Wednesday, November 6, 2019
MIGHTY JOE YOUNG (1949)
FRYEAN MYTHOS: *drama*
CAMPBELLIAN FUNCTIONS: *cosmological, psychological*
My one-sentence review of this film: I liked it better when they called it SON OF KONG.
Obviously I don't mean that MIGHTY JOE YOUNG is a remake of the 1933 sequel to the classic KING KONG. But just as SON was a less violent film with a more genial giant, so too is JOE. It's also the last time that KONG's three major prime movers-- Cooper, Schoedsack, and O'Brien-- returned to the icon of a colossal ape-- though to be sure, without any of the prehistoric trappings.
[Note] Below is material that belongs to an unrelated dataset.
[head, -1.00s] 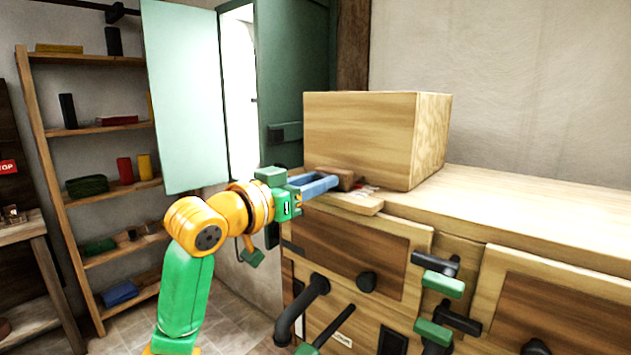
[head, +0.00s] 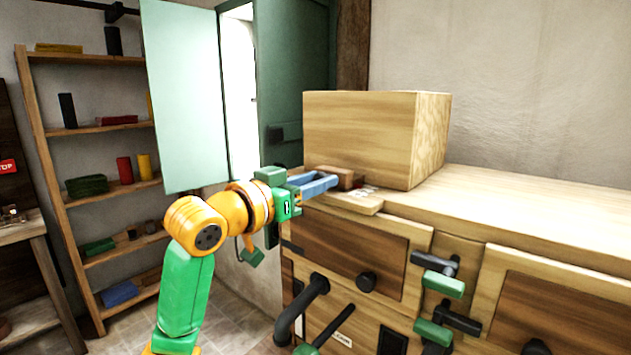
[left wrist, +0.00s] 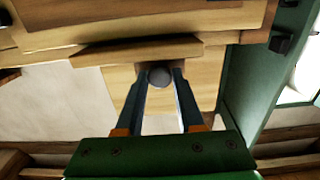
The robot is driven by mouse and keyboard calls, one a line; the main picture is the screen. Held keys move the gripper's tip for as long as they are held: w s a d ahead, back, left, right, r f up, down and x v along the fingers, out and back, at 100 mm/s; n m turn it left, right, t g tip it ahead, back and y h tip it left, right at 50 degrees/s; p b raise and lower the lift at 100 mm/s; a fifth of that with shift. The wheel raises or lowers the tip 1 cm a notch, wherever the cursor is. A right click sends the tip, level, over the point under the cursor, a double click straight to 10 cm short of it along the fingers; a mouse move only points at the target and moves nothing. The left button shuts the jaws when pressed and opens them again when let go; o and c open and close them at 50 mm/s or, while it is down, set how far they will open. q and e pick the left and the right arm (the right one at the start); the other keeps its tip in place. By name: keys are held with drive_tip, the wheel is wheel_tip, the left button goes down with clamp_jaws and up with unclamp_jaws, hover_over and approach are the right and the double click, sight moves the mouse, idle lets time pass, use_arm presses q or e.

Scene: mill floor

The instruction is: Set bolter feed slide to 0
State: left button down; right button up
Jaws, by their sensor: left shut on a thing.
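My left gripper (head: 334,181) has blue fingers and is at the left end of the wooden bench top, in front of a large wooden box. In the left wrist view its fingers (left wrist: 160,80) are shut on a grey round knob (left wrist: 159,77). In the head view a small brown block (head: 349,177) is at the fingertips, and the knob is hidden. A thin wooden board (head: 352,202) with small pale markings lies beside it; the markings are too small to read. My right gripper is not in view.
The large wooden box (head: 362,140) stands close behind the fingers. Black and green handles (head: 442,284) stick out from the bench front. A shelf rack (head: 98,130) and a pale open door (head: 182,95) are on the left. The bench top to the right is clear.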

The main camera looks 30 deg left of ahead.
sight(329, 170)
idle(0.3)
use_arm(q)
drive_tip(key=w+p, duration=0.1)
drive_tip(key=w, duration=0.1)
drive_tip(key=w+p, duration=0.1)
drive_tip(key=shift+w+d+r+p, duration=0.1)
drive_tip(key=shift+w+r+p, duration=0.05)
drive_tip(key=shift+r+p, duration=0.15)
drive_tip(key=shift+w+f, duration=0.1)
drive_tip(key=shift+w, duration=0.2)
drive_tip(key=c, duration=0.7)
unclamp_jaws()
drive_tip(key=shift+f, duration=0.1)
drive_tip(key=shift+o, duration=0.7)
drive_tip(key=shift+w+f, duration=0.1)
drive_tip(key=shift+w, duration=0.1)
There's also no hint of transgressive sexuality anywhere in JOE. Whereas Kong's strange amour fou toward Ann Darrow always seems strange and inexplicable, Joe orients toward his human friend Jill Young (Terry Moore) rather after the fashion of infant to mother. SON doesn't venture into deep psychological waters either, but at least there's a sort of murky father-son dynamic between "Little Kong" and Carl Denham, the man indirectly responsible for Big Kong's death. Joe Young, who starts out looking like a commonplace baby gorilla, becomes Jill's pet on her father's African farm when she's only eight. But as they both grow to maturity, Joe is almost entirely under Jill's maternal thumb, despite the fact that, for no stated reason, he grows to the unusual height of twelve feet.
Joe also proves utterly obedient to Jill even when she's seduced by two representatives of modern civilzation-- also substitutes for Carl Denham and John Driscoll-- into taking Joe to Hollywood. The older
"seducer," impresario Max O'Hara (Robert Armstrong, also returning to the Kong-well along with the three prime movers), only wants Jill and Joe to perform stunts at his African-themed nightclub, but when the two of them aren't happy in the Big Time, he ends up helping them escape a dire fate. Gregg (Ben Johnson), the younger "Driscoll" analogue, has a less figurative romantic interest in Jill. Although Joe and Gregg get off to a bad start-- Gregg almost shoots the big ape when the latter attacks O'Hara-- Jill accepts Gregg's courtship later, and Joe never turns so much as a ruffled hair in Gregg's direction.
In my SON OF KONG review I complained that the film was too contrived for me, but at least it continued the Denham character-arc in an interesting manner. JOE is even more contrived, and while not without some melodramatic appeal, SON starts looking better by comparison. Admittedly, JOE may score somewhat better in allowing audiences more empathetic interaction with the big anthropoid, allowing them to get a taste of what Kong's fate would've looked like had he been forced to perform monkeyshines for Denham.
Joe gets a couple of physical contests in the film, playing tug-of-war with ten human musclemen, and fending off some hostile lions, but MIGHTY JOE YOUNG is even less focused on the combative value than SON OF KONG.